───── Material provided

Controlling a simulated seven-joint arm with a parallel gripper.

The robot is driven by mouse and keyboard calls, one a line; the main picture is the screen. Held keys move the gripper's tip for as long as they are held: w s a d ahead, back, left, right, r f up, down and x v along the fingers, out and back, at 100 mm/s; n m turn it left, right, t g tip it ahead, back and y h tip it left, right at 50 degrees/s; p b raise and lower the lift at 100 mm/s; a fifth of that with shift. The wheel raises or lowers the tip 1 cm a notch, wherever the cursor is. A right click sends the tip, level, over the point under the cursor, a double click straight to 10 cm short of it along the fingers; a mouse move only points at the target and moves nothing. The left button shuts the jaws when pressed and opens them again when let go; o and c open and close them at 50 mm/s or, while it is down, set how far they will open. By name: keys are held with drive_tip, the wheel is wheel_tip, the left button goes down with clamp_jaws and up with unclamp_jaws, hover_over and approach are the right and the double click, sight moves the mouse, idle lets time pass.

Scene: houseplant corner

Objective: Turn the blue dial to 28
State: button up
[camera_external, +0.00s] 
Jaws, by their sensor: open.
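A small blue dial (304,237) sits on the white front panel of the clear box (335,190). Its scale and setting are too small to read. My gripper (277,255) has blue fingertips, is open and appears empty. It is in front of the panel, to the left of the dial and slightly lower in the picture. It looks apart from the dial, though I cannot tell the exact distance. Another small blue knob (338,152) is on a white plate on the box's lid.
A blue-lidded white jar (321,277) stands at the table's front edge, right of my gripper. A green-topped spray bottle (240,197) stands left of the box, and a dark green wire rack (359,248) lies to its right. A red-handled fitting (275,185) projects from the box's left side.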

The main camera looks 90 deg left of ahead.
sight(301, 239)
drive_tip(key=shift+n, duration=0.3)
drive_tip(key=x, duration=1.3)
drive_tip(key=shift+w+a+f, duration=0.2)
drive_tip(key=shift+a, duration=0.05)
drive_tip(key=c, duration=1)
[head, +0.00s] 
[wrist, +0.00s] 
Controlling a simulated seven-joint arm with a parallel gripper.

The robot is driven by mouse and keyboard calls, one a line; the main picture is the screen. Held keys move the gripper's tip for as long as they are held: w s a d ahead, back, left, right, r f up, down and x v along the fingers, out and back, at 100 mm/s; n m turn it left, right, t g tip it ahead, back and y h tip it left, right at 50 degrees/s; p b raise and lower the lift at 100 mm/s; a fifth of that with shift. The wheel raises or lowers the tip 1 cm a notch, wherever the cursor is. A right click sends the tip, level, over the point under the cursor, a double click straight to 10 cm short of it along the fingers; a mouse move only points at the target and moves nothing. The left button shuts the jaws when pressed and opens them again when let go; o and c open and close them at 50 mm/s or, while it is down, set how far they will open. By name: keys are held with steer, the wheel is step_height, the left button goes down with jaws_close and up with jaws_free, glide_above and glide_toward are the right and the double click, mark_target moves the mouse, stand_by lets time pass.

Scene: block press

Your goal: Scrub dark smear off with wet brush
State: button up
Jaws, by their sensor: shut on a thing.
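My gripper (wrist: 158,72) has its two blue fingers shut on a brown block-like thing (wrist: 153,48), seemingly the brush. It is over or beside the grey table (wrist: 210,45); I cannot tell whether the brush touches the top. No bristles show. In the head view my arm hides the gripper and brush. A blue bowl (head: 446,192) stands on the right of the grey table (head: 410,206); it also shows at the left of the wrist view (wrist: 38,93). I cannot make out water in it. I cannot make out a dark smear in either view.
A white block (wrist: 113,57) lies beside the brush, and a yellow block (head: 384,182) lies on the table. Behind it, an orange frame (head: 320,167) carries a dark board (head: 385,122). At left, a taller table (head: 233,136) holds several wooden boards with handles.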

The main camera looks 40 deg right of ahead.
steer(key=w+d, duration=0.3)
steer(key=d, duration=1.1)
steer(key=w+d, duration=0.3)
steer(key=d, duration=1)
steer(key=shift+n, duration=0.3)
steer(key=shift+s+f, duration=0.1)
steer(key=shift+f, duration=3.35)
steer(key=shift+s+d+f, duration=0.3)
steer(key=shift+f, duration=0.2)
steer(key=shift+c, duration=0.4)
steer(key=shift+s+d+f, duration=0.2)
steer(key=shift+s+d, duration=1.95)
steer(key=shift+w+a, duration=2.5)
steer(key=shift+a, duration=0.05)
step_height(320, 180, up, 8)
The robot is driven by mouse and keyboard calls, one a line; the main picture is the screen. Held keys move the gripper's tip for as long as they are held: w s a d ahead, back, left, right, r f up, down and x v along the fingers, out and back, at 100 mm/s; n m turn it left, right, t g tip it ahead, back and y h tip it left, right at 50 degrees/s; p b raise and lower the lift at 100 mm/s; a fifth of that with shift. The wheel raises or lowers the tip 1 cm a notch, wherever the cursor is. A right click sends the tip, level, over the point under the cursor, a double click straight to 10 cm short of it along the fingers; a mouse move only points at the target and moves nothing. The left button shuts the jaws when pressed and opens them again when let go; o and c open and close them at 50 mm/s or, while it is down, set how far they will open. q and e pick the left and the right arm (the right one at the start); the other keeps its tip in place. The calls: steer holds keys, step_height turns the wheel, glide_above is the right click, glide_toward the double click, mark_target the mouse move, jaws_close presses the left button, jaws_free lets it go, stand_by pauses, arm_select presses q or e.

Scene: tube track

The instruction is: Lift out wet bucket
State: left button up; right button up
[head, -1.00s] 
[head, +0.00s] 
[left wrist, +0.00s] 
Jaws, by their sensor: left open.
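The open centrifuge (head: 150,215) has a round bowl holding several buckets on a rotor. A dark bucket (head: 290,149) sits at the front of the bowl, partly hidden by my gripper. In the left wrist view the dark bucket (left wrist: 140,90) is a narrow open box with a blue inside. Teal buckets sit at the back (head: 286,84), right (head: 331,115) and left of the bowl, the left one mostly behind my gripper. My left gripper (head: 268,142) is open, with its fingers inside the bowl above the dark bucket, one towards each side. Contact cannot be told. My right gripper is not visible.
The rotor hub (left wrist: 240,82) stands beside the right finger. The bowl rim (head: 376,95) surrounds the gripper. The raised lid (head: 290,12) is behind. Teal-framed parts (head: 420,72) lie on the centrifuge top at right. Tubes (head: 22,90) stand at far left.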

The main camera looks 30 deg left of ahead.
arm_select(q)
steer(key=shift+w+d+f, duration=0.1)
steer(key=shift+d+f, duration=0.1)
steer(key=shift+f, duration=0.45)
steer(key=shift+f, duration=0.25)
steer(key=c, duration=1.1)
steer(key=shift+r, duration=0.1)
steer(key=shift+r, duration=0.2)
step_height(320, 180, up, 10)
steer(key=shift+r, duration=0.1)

──────────

**The request:**
Where a line of the data holds "Scene", show that line.

**Exercise solution:**
Scene: houseplant corner
Scene: block press
Scene: tube track

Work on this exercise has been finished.